Neither the fixed, nor the interactive effects were significant when predicting present or past happiness. Matching did not have a direct effect on happy personality measure either, but we found a positive interaction between gender match and the interviewer’s happy personality (see Fig. 1, and Appendix Table 4). This indicates that the negative effect of the interviewer’s happy personality on the respondent’s happy personality reports was moderated when respondents were interviewed by an interviewer in their same gender.

Fig. 1
figure 1

Interactive effect of gender match and the interviewer’s happy personality on the respondent’s happy personality report. Note: Estimates with 95% confidence intervals

5 Discussion

Our study provided evidence on the influence of interviewers in the measurement of happiness in a face-to-face survey in Hungary. We specifically, aimed to assess interviewer variance in the measurement of happiness (RQa-b), identify interviewer characteristics that influence responses (RQ2), and examine the effect of matching (RQ3). To our knowledge, this study was the first to link the substantive responses of the interviewers to respondents' answers in the field of SWB.

The results corroborated previous studies (Biermann et al., 2019; Kassenboehmer & Haisken-DeNew, 2012) by showing that interviewers do account for a significant amount of variance in responses obtained from respondents. ICCs ranged between 0.141 and 0.300 even after controlling for a range of characteristics of both respondents, interviewers, and settlements.
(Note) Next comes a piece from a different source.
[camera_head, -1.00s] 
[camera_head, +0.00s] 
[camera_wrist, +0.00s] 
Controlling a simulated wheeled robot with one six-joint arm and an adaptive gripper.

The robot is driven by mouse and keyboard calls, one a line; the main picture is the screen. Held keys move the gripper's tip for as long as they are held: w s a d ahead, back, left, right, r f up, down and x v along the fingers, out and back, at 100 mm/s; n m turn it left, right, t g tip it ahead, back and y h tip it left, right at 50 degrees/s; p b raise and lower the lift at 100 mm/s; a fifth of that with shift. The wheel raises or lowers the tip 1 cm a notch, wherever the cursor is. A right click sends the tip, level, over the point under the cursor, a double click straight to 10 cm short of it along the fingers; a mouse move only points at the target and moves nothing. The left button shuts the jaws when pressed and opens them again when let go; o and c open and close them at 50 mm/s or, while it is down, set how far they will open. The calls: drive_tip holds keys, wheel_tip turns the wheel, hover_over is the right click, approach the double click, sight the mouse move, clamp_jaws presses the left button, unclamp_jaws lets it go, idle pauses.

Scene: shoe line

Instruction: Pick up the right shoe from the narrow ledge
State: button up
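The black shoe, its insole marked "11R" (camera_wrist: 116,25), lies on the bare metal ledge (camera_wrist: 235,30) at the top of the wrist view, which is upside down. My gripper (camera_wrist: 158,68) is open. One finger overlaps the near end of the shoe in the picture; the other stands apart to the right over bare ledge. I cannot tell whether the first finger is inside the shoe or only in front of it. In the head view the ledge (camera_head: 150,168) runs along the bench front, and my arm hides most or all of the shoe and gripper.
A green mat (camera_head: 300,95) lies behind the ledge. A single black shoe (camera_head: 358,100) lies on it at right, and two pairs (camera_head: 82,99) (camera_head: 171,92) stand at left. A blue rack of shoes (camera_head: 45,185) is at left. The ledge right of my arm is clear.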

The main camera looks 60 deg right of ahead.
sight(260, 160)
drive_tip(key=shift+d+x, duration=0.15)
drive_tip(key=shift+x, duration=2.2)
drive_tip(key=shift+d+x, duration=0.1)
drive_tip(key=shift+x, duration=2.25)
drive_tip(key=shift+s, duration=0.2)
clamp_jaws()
Moreover, the interviewer did account for a much larger portion of explained variance than the settlement. This seems logical, as the place of residence is a passive element of SWB, whereas interviewers are more actively involved in the reporting of SWB. Altogether, happy personality measures were found to be the most susceptible to interviewer effects. This is especially interesting, as personality traits and self-identification are considered rather stable, therefore, a larger bias would have been more reasonable for the reporting of present happiness. Contrarily, we found a weak, but significant and positive effect of the interviewers' happy personalities and the respondents' happy personality measures. Nevertheless, a large portion of unexplained interviewer variance remained, even after controlling for a line of predictors, indicating that there are important unobserved conditions in the reporting of SWB.
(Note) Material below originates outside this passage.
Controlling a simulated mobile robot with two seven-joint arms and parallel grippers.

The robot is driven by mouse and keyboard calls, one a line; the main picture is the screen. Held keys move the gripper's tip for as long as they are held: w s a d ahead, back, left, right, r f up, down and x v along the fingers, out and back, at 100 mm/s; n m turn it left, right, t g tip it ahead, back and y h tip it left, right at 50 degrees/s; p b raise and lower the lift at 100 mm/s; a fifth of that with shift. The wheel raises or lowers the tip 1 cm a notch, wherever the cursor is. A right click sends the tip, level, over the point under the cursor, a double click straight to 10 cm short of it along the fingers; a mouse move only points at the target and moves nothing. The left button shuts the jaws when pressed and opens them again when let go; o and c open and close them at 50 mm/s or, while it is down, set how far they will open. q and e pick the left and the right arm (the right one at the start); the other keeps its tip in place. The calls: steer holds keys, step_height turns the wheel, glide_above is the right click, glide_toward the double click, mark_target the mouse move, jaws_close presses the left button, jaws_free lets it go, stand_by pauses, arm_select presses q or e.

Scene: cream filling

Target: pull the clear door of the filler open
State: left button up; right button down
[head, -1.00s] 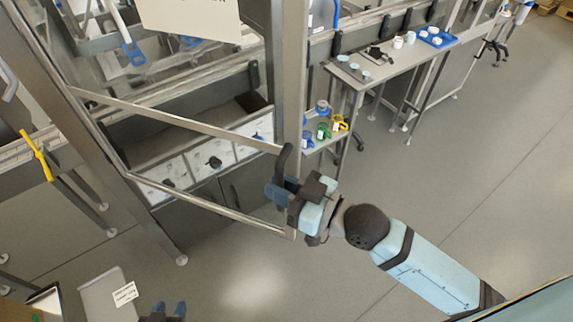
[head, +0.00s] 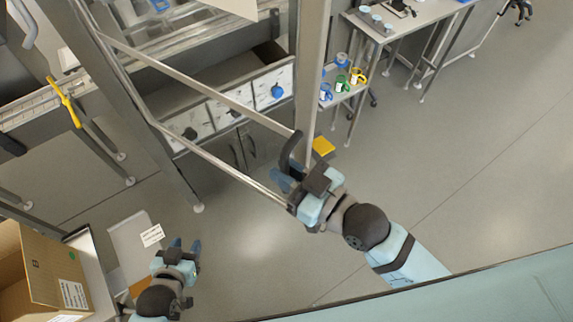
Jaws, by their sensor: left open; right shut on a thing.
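The clear door of the filler (head: 205,158) shows as a see-through panel between two slanting metal rails. A dark handle (head: 289,153) stands at its right end, beside the upright post (head: 311,75). My right gripper (head: 284,180) is shut on the handle, and its jaws partly hide it. Whether there is a gap between the door's edge and the post is hard to tell. My left gripper (head: 185,246) is low at the left, open and empty, well apart from the door.
A cardboard box (head: 50,265) and a grey panel with a label (head: 130,243) are near my left gripper. A small shelf (head: 345,93) with coloured cups and a side table (head: 405,28) stand behind the post. The floor at the right is clear.

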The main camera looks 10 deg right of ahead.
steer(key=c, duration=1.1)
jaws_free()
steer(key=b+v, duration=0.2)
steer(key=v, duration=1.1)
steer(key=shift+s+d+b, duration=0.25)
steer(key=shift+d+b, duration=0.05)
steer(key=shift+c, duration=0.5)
The link we found between the respondents’ and the interviewers’ happiness provides further support on the influence of the interviewer’s personality on the survey process (West & Blom, 2016). We suspect that either happy interviewers are more successful in recruiting happy respondents, or happy interviewers affect the response process by eliciting more positive responses. The former phenomena may be linked to liking theory. It is possible that respondents who hold positive attitudes are more likely to cooperate with an interviewer whom they perceive as a similarly positive person. This effect may be weaker among less happier respondents. In terms of measurement, we suspect that perceived normative expectations may be stronger in the presence of a happier interviewer, and due to that respondents tend to overreport their level of happiness. Clearly, further research is needed to better understand the underlying reasons for this association.

Contrary to earlier findings (Biermann et al., 2019; Himelein, 2016; Kassenboehmer & Haisken-DeNew, 2012), the gender and experience of the interviewer did not affect responses. One possible explanation for that may be that previous studies examined data from panel surveys. The role of the interviewer and building rapport in a panel survey has been found to be even more important (Chadi, 2013b), thus, it seems plausible to assume that panel respondents are not fully comparable to respondents of cross-sectional surveys.

Interestingly, our results suggest that gender matching between the respondent and the interviewer may moderate the effect of the interviewer’s happiness. Considering that matching situations can increase cooperation rates as well (Durrant et al., 2010), future studies measuring SWB should experiment with matching interviewers and respondents by gender. Again, it is unclear whether this moderating effect arises during recruitment or measurement.

One limitation of our study is that interviewers conducted interviews in one city only, which raises issues on the highly confounding interviewer and area effects. We did, however, take efforts to compensate for the lack of an interpenetrated design and to disentangle interviewer and area effects in our analysis. Furthermore, in this study, we were unable to differentiate whether the observed correlation between the responses of the interviewer and respondent was due to selection or measurement bias. An important direction for future research would be to disentangle whether interviewers introduce bias during the recruitment or the measurement phase. Further research is also needed to better understand how the conscious or unconscious interactions between interviewers and respondents shift responses, for instance, by inviting socially desirable answering. Lastly, in this study only single-item SWB measures were used. Other studies may also experiment with multiple items measures, and assess how interviewer-effects are related to validity.

6 Conclusions

The monitoring of SWB measures is becoming increasingly important for policy-makers (Dolan & Metcalfe, 2012). The efficiency of these policies, however, largely depends on the validity and precision of SWB measures. Studies have shown that SWB measures are strongly dependent on question order (Nikolova & Sanfey, 2016), question wording (Deaton, 2012), scale labeling (Conti & Pudney, 2011), the mode of administration (Dolan & Kavetsos, 2016; Sarracino et al., 2017), or the day of the interview (Akay & Martinsson, 2009; Kavetsos et al., 2014; Taylor, 2006). Our study provided further evidence on the fragility of these measures related to interviewer effects. We argue that as long as interviewers are involved in the collection of SWB measures, awareness should be raised on the possible biases. First, surveyors should focus the training of interviewers on raising awareness on personality traits, self-expression, neutrality, and unjustified positive confirmations. Second, analysis of SWB reports should include controls for interviewer characteristics, whenever it is possible. Third, comparisons of data obtained from interviewer-administered modes and self-administered modes, or mixed-mode surveys should be interpreted with caution.